Court Digest

New Hampshire
Attorney guilty of taking over $2.4M from clients

CONCORD, N.H. (AP) — An attorney pleaded guilty in New Hampshire federal court to defrauding his clients of over $2.4 million that was given to him to hold in escrow for private lending, real estate transactions and business deals.

Prosecutors said John Allen, 63, of Bedford, told his clients he would hold the funds in an account, but transferred the funds into another bank without the authority to do so and used them for personal expenses.

In one case, prosecutors said, Allen had a client invest more than $1.5 million in fraudulent promissory notes that Allen created using other people’s identities. He did not invest the money and kept it for himself.

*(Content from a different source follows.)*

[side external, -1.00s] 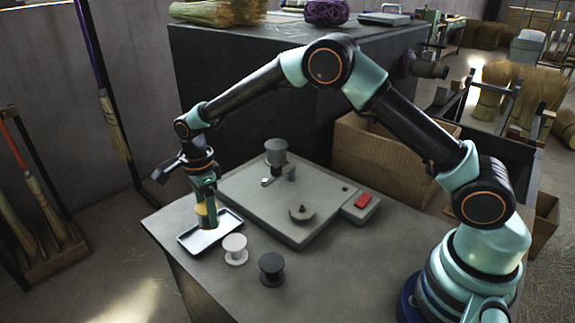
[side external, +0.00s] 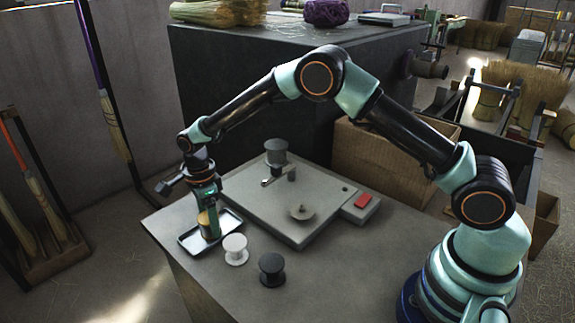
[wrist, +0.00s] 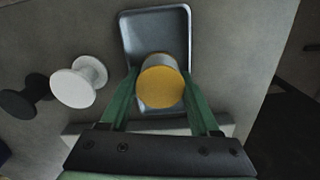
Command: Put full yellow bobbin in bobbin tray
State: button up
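The full yellow bobbin (side external: 207,224) is upright between the fingers of my gripper (side external: 208,222), over the inside of the bobbin tray (side external: 228,220). In the wrist view, its round yellow end (wrist: 160,87) faces me and a pale grey part shows beyond it. The green fingers of my gripper (wrist: 160,74) are on both sides of the bobbin, close against it. The tray (wrist: 183,35) is a shallow metal one with a raised rim. I cannot tell whether the bobbin's underside touches the tray floor.
A white empty bobbin (side external: 235,249) and a black bobbin (side external: 271,269) stand beside the tray. The grey winding machine (side external: 255,205), with a grey spool on a post and a red button (side external: 363,201), is behind.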

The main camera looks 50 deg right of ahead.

Prosecutors said to hide the sources of the funds he stole from his clients, Allen comingled fraud proceeds and legitimate funds.

Allen, who pleaded guilty to wire fraud and money laundering, lost his license to practice law last year. He’s scheduled to be sentenced on Feb. 25, 2021.

Alaska
Voters retain targeted Supreme Court justice

JUNEAU, Alaska (AP) — Alaska voters have retained state Supreme Court Justice Susan Carney, following a push for her ouster by conservative groups unhappy with court opinions on issues like abortion.

Carney, who was appointed to the court in 2016, faced a retention vote for a 10-year term. The Alaska Judicial Council, in its performance review of Carney, said she met or exceeded performance standards for criteria such as integrity, legal ability and impartiality or fairness. The council recommended she be retained.

Seven former state attorneys general, dating to the 1970s and who served under governors from the Republican, Democratic and Alaskan Independence parties, wrote an opinion piece supporting Carney and saying the criticism against her “grossly misstates” what happened in each case.

Opponents focused on cases that involved abortion, the state’s sex offender registry and the annual oil check paid to residents from Alaska’s oil wealth fund. An opposition group called Alaskans for Judicial Reform received financial backing in part from FRC Action, which is affiliated with the Family Research Council, and the anti-abortion Susan B. Anthony List. The anti-Carney group on its website said Carney “has disqualified herself from sitting on the bench.”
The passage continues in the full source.